Referanslarınız Kimliğinizi Yansıtır!
Varlığı Kemalist ideolojiye karşıtlık zeminine oturan İslami camiada Mustafa Kemal’i referans gösterme tutarsızlığından ne zaman vazgeçilecek?
HAKSÖZ HABER
İslami camia bugüne dek Kemalist ideolojiye ve siyasal-toplumsal pratiklerine-dayatmalarına hep itiraz etti. Varlığını bu itirazla temellendirdi. İlkeli, omurgalı tavır da bunu gerektiriyordu zaten. Ne var ki, son zamanlarda Mustafa Kemal’i referans göstermek, Atatürk vurgusu yapmak türünden tavırların yaygınlaştığı görülüyor. Garip olan ise eskiden olduğu gibi, bu tür pratiklerin kerhen, zorlama altında mecburen söylenen ifadeler olmayıp adeta içselleştirilen yaklaşımlar olmaya başlaması. Yukarıdan aşağıya bir sulandırma, esnetme tutumu dikkat çekmekte.

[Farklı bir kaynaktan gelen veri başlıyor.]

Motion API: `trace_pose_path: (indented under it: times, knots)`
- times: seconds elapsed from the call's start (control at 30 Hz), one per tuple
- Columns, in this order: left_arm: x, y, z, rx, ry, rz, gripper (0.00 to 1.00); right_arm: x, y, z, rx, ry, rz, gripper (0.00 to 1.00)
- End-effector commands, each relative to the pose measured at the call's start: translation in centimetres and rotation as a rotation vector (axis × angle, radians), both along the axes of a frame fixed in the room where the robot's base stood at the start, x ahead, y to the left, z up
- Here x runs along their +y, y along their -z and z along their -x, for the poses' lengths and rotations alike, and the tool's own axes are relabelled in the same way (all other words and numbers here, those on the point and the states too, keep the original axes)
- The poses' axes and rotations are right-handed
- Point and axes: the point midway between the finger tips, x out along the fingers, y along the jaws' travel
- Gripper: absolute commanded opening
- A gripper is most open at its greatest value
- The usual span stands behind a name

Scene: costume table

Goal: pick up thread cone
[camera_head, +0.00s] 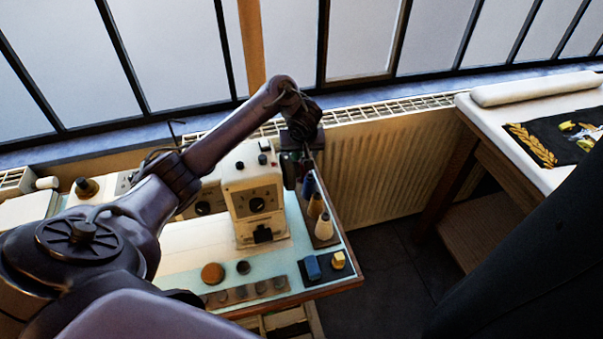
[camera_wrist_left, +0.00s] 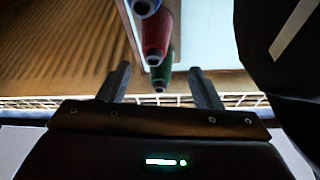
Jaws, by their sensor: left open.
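Several thread cones stand in a row on a narrow wooden holder (camera_head: 332,240) at the table's right edge. In the head view I see a blue cone (camera_head: 308,186), a tan cone (camera_head: 315,206) and a cream cone (camera_head: 323,227). My left gripper (camera_head: 299,172) points down at the far end of this row and partly hides it. In the left wrist view a green cone (camera_wrist_left: 160,76) shows between the open fingers of the left gripper (camera_wrist_left: 159,72), with a red cone (camera_wrist_left: 157,35) and a blue cone (camera_wrist_left: 146,7) beyond. I cannot tell whether the fingers touch the green cone. My right gripper is out of view.
A cream sewing machine (camera_head: 255,195) stands just left of the cones. Blue and yellow blocks (camera_head: 312,267) and a round brown piece (camera_head: 212,273) lie near the front. A radiator (camera_head: 375,175) and window are behind. A second table (camera_head: 490,122) with embroidered dark cloth (camera_head: 560,140) is at right.

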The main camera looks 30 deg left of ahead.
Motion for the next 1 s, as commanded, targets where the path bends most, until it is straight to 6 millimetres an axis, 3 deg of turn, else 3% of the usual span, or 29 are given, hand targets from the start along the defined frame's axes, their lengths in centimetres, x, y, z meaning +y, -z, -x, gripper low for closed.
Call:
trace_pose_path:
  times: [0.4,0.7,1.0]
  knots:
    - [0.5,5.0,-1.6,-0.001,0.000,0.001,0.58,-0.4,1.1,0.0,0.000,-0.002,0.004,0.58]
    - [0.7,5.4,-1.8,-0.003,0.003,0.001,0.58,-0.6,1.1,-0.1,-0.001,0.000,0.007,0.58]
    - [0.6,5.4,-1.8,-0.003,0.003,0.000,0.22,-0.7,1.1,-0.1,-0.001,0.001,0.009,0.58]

Bu bağlamda Ahmet Taşgetiren Erdoğan’ın yeniden AK Parti’nin başına geçecek oluşuna değindiği yazısında iktidar mensuplarının Atatürk’lü, İnönü’lü konuşmalar yapmalarının, rejimin kurucusunu referans göstermelerinin yanlışlığına değinmiş. Şunları söylemiş:
“Halkın oyu çantada keklik değil” sözü siyasetin en temel anlayışıdır. Mesela, açık söyleyeyim, partili cumhurbaşkanlığı için “Gazi Mustafa Kemal veya İnönü'den referans sunmak” benim içime sinmiyor. Kimbilir belki arkadaşlarımız 2019 söyleminin bu eksene oturmasını tercih ediyor, onun geniş halk kitlelerini etkileyeceğini düşünüyordur. Bir tercih yapılacak kuşkusuz.”
Doğrusu Taşgetiren gibi ilkeli bir duruşu tercih etmiş birine de yakışan tavır budur.
Buna karşın Yeni Şafak’taki köşesinde aynı konuyu ele aldığı yazısında Kemal Öztürk ise şaşırtıcı bir şekilde Mustafa Kemal güzellemesine soyunmuş. Doğrudan ifadelerle olmasa da dolaylı bir tarzda Mustafa Kemal’e Türkiye siyasi tarihinde olumlu rol biçmiş. O da şunları söylemiş:
“Bana göre siyaset tarihimizin dört devrimci lideri var.
Mustafa Kemal Atatürk/CHP (1924-1938)
Adnan Menderes/DP (1950-1960)
Turgut Özal/ANAP (1983-1993)
R. Tayyip Erdoğan/AK Parti (2002-…)
Bu dört devrimci liderin, hayatımızın akışını, ülkenin kaderini, geleceğini etkileyen ve onları “değiştirici/devrimci" olarak siyaset tarihine geçiren ortak özellikleri vardır.”
Şimdi burada “Ne yani Mustafa Kemal’in siyasi tarihteki önemini inkar mı edeceksiniz?” diye sorulabilir. Yazarın da zaten bu öneme işaret ettiği söylenebilir. Ama yazının bütününe baktığımızda dar anlamda ve soyut manada önemden ziyade, olumlu işlevden söz edildiği sonucu rahatlıkla anlaşılmakta. Bu tutumun yanlış olduğunun altını çiziyoruz!